Sunday, November 21, 2004


November 21, 2004
Hawk Sightings Could Be PrematureBy DAVID E. SANGER
ANTIAGO, Chile — Four years ago, the world thought it knew what kind of foreign policy George W. Bush would pursue. He had arrived in the Oval Office talking of a more "humble'' America that didn't tell countries how to conduct themselves inside their borders. His national security adviser, Condoleezza Rice, was viewed as a realist rather than an ideologue; she made a compelling case that the United States could not afford to tie up its military in nation-building efforts because that would "degrade the American capability to do the things America has to do.''
"We don't need to have the 82nd Airborne escorting kids to kindergarten," she declared at the time, when few were thinking of her as a future secretary of state.

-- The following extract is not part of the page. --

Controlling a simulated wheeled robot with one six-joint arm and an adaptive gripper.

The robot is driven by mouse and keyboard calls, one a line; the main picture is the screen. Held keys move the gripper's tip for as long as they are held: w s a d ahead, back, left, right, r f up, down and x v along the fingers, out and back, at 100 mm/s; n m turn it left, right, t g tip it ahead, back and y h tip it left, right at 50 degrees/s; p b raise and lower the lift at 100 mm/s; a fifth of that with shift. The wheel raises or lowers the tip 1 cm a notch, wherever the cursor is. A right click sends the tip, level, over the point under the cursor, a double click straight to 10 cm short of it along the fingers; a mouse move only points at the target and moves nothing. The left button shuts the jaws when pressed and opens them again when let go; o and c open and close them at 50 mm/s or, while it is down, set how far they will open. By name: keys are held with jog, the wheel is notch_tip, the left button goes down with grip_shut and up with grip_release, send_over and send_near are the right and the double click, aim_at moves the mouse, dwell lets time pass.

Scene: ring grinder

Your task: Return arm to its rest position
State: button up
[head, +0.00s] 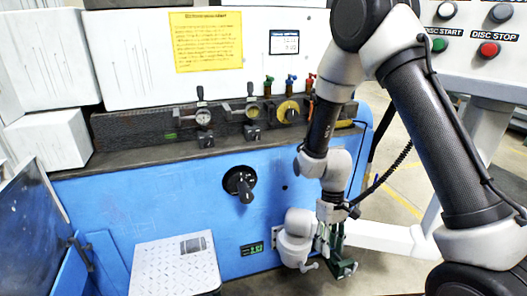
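My arm, with grey joints and black links, comes in from the right and folds over at the top of the head view. Its forearm hangs down in front of the blue grinder body (140,205). My gripper (342,266) is low, near the right end of the blue front, and points downward. Dark green parts show at its fingertips. They are too small to tell whether the fingers are open or shut, or hold anything. A rounded light grey part (296,238) sits just left of the gripper; I cannot tell whether they touch.
A black rotary switch (239,184) sticks out of the blue front. Levers and dials line the dark ledge (150,156) above it. A button panel (476,50) is at upper right, behind my arm. Open floor shows at right.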

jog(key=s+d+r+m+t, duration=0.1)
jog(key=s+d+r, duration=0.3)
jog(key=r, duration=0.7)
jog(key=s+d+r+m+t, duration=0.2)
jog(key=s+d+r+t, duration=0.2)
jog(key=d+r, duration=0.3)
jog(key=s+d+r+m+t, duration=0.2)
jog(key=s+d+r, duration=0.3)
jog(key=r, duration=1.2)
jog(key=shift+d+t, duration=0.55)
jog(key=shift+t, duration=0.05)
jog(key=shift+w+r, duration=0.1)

A lot has happened since, not least a terror attack on American soil that profoundly changed the President's world view, and with it Ms. Rice's. But just as it proved unwise to draw a straight line then between what the president-elect was saying and how he would act, it may be equally risky to race to the certainty - as many in Washington did last week - that a second Bush administration, unrestrained by the caution of Colin Powell, will lead the United States into an unending series of confrontations with the world, starting with bellicose approaches to controlling the nuclear ambitions of Iran and North Korea.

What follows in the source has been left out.